Nur mit Hilfe der verfemten Albenwaffen kann es gelingen, die weit überlegenen Truppen zurückzuschlagen. Doch sind die Waffen, die schon einmal für den Untergang der Welt sorgten, einmal aus ihrem Gefängnis entkommen, wird die Welt nie mehr sein, wie zuvor…
Macht korrumpiert, und auch wenn wir die Motivation der entscheidungsrelevanten Gestalten in Joe Abercrombies All-Age -Trilogie gut nachvollziehen können, macht uns dies die Figuren und deren Vorgehen nicht immer sympathischer. Denn auch vorliegend erzählt uns der Autor von den Verlockungen der Macht und wie die Mächtigen ihnen verfallen. Dabei entfaltet sich die Handlung zunächst recht rasant. Wie wir dies aus den ersten beiden Romanen der Trilogie gewohnt sind, stellt der Autor auch vorliegend wieder eine, nein eigentlich sind es vorliegend zwei neue Figuren ins Zentrum der Erzählung.
Zu der jungen Königin gesellt sich ein angehender Gelehrter, der von Vater Yarvi geschickt manipuliert wird. Immer wieder hin und her gerissen zwischen der Sehnsucht nach familiären Glück oder der Macht, die ihm als Gelehrtem zufiele, verfolgen wir durch ihre Augen die Vorkommnisse im Krieg um die Zukunft der Nordlande. Dabei ist die vermeintlich religiös begründete Auseinandersetzung nur der Deckmantel für die im Hintergrund agierenden Strippenzieher, die ihre eigene Machterhaltung beziehungsweise die Ablösung der Mächtigen im Visier haben.
So ist dies, bei all den packend beschriebenen Kämpfen, dem Heldenmut und der Grausamkeiten des Gemetzels, die Abercrombie wie gewohnt ungeschönt, ja brutal realistisch darstellt, auch und in erster Linie ein Buch über die Mechanismen der Macht. Wer auch immer ganz nach oben kommen will, der muss seine Gefährten manipulieren, muss seine inneren Werte verraten und über Leichen gehen - wie heute, so auch in der Fantasy-Vergangenheit respektive Zukunft. Der gesunde Menschenverstand kapituliert dabei nur zu schnell vor Ambitionen, Egoismus und Egozentrik finden immer wieder schnell eine Entschuldigung für scheinbar alternativloses Handeln.

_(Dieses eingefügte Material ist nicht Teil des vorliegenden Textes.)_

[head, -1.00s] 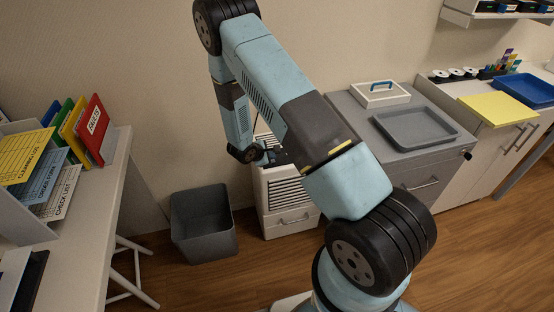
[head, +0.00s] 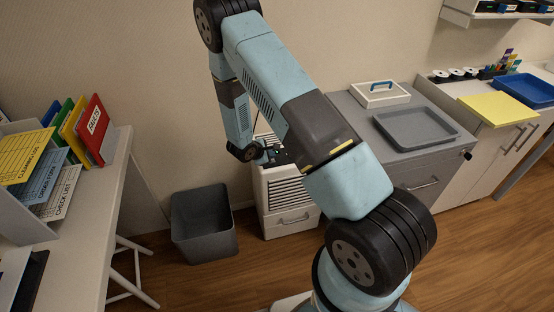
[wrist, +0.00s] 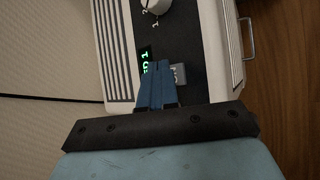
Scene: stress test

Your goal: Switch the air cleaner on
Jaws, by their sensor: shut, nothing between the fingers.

So zeigt die Trilogie wie auch vorliegender Abschlussband nur zu deutlich, dass selbst hehre Gestalten von der Macht verleitet werden können, dass ihr vorgeblich gerechter Kampf um Rache für erlittenes Unrecht nur zu schnell dazu führt, dass sie persönliches Machtstreben entwickeln und ihre moralische Richtschnur vergessen.